> _Aim of the task_: Reply with one number: how many lines contain the word "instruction".

> _Data provided_:
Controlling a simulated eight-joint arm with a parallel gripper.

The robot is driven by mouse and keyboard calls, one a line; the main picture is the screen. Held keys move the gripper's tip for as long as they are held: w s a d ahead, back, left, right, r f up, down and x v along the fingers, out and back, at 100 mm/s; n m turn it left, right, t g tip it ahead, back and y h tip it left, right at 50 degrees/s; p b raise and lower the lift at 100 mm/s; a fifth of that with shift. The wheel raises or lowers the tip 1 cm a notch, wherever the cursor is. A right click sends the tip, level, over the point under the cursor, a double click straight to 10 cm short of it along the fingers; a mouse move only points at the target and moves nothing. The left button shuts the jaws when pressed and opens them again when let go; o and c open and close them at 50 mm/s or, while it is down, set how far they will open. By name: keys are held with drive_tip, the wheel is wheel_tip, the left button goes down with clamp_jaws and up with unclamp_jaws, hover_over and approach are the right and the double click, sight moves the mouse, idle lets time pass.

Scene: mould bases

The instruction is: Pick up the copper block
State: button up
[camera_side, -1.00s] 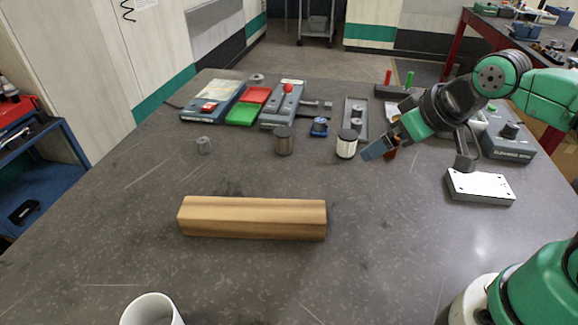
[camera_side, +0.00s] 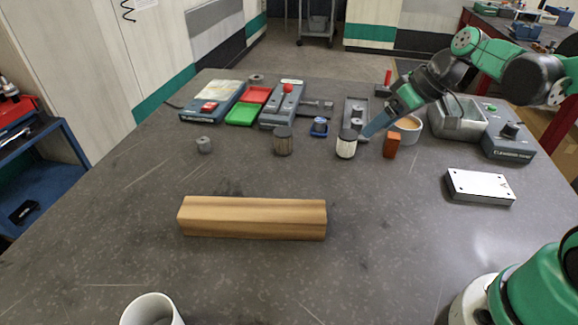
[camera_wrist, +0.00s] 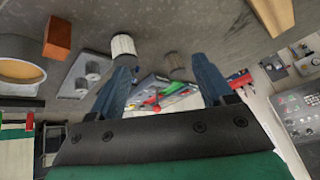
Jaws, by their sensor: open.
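The copper block (camera_side: 391,145) is a small orange-brown upright block standing on the dark table, right of a black-topped white cylinder. It also shows at the upper left of the wrist view (camera_wrist: 57,38). My gripper (camera_side: 371,130) is just left of and above the block in the side view, with its blue fingers pointing down to the left. In the wrist view my gripper (camera_wrist: 162,68) has its two fingers wide apart with nothing held between them. The block lies outside the fingers, to the left.
The black-topped white cylinder (camera_side: 346,146) stands close to my fingertips. A tape roll (camera_side: 408,129) is behind the copper block, beside a metal bin (camera_side: 459,122). A drilled metal plate (camera_side: 480,187) lies at right. A long wooden bar (camera_side: 252,217) lies in front, with clear table around it.

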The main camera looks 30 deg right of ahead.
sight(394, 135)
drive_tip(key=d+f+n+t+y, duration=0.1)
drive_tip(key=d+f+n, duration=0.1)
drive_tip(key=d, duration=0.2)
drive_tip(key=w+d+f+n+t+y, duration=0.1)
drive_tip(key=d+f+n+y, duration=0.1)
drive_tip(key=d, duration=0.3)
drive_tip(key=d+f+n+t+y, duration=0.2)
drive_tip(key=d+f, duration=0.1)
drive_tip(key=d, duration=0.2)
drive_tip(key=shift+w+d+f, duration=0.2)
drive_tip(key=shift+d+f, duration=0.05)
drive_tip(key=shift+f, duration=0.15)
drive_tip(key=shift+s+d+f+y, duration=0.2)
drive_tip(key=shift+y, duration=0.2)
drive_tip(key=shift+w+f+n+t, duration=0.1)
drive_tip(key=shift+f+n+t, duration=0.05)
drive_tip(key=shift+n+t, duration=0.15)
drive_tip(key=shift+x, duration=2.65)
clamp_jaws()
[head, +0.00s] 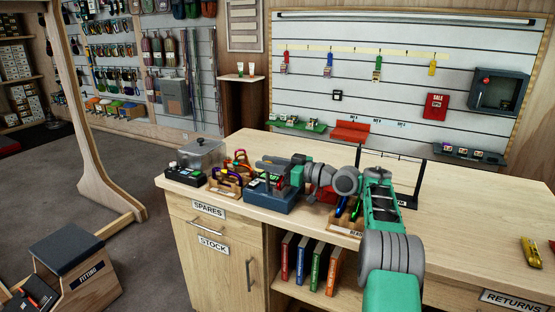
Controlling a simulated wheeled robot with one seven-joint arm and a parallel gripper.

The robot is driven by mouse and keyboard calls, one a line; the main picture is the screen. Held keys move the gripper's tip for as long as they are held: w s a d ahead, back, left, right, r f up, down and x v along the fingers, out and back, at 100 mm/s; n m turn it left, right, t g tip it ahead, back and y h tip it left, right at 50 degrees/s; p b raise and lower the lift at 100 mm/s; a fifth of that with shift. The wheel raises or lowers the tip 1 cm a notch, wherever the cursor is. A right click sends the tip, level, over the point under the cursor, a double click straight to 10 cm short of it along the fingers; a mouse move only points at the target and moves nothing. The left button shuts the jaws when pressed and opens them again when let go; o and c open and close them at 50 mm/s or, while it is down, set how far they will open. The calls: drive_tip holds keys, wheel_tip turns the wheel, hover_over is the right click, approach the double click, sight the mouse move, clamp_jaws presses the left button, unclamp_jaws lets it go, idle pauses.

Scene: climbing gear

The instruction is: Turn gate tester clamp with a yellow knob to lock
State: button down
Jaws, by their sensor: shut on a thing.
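The gate tester (268,195) looks to be the blue-grey block near the front left of the wooden counter. My arm reaches in from the right, and my gripper (277,165) is at the top of this block. The gripper is small in this view and its fingers look shut at the clamp. I cannot make out the yellow knob, which the gripper appears to hide. The lock position of the clamp cannot be read from here.
Left of the tester are a rack of coloured carabiners (228,182), a black device (185,174) and a grey lidded box (202,154). A wooden pen holder (345,226) stands close under my arm. The counter's right side (470,225) is mostly clear.

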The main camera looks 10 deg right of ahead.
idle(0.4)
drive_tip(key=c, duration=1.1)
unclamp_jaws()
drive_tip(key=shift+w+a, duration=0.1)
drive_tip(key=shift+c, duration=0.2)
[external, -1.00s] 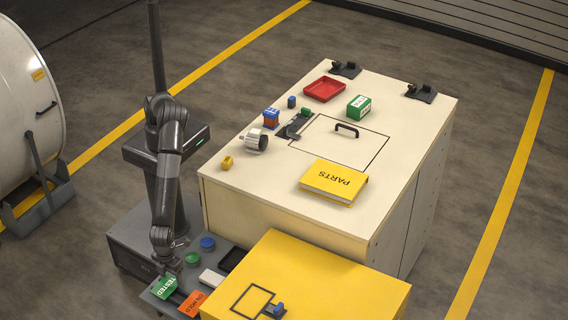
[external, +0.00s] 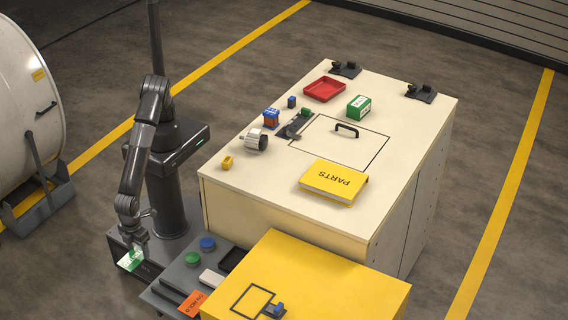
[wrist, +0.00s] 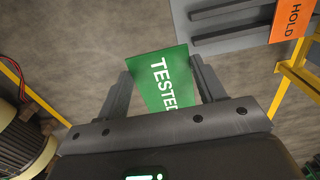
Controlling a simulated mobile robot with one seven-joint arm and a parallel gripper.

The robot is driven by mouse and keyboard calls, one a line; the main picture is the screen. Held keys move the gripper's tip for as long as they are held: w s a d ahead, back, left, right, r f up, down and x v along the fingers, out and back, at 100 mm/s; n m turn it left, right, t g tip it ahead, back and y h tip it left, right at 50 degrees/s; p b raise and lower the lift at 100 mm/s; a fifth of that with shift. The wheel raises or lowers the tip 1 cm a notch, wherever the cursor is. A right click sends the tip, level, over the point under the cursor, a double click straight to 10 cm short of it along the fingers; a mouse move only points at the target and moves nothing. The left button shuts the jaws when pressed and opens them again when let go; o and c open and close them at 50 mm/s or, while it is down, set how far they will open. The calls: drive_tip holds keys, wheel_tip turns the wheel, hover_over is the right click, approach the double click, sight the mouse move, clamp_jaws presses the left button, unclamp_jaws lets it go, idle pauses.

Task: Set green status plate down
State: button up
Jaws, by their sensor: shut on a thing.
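The green status plate (wrist: 162,80), marked TESTED in white, is held between the fingers of my gripper (wrist: 164,88) in the wrist view. In the external view the green plate (external: 131,260) hangs under my gripper (external: 135,250), left of the grey tray and beside my own base. The plate is clear of the tray. An orange plate marked HOLD (external: 193,304) stands at the tray's front; it also shows in the wrist view (wrist: 291,20).
The grey tray (external: 172,270) carries a green round piece (external: 193,258), a blue round piece (external: 207,243) and a white block (external: 212,278). A yellow cabinet (external: 340,285) stands right of it. A cream bench (external: 250,200) with several items is behind.

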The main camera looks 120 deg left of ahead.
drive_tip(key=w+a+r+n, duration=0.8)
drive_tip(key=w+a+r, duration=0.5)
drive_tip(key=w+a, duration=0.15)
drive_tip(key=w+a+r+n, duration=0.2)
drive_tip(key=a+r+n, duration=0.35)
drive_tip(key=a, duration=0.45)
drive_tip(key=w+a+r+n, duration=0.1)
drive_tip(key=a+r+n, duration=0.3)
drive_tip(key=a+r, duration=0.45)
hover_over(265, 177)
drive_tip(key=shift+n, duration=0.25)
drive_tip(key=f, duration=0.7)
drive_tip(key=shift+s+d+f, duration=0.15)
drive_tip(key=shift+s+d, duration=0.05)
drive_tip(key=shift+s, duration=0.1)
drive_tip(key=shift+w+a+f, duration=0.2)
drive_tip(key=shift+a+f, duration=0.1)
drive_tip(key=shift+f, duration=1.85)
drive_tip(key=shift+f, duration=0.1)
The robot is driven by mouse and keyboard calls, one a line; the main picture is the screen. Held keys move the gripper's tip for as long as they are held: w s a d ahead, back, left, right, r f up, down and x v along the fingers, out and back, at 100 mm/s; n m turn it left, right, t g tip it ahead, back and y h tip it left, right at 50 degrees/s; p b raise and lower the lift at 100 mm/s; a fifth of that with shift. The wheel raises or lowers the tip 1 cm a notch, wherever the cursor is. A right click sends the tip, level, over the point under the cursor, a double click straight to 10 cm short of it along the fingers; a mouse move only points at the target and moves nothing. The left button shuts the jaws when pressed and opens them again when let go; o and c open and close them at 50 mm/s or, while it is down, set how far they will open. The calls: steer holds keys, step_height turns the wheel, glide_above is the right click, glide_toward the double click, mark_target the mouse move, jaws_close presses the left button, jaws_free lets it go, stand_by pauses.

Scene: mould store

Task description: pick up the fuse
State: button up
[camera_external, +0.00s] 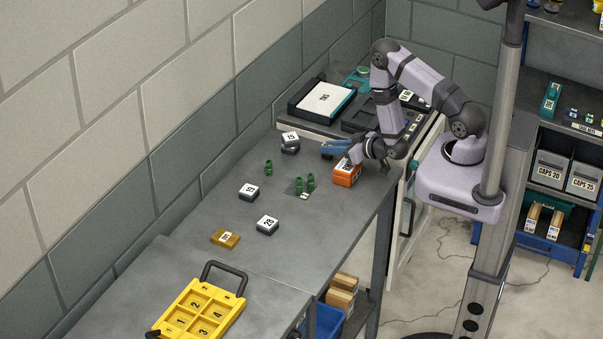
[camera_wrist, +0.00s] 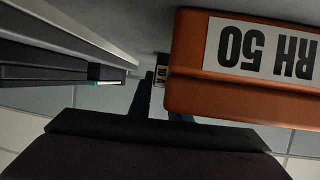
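A small dark piece with a white label, seemingly reading 10 A (camera_wrist: 161,75), shows near my fingertips in the wrist view; it looks like the fuse, but most of it is hidden. My gripper (camera_wrist: 162,100) shows two dark fingers either side of this label. I cannot tell whether they touch it. In the external view my gripper (camera_external: 358,154) is low at the bench's right edge, by the orange RH 50 box (camera_external: 347,174). That box also fills the right of the wrist view (camera_wrist: 230,95), close beside the fingers.
Green cylinders (camera_external: 299,187) and dark numbered blocks (camera_external: 267,225) stand on the bench (camera_external: 195,265). A brass-coloured block (camera_external: 226,239) and a yellow numbered tray (camera_external: 241,301) are nearer. A dark case (camera_external: 300,104) lies behind.

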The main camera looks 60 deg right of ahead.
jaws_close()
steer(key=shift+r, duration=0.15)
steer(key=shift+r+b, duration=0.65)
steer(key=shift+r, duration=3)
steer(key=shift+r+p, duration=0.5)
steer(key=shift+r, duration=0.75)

> _Written solution_: 2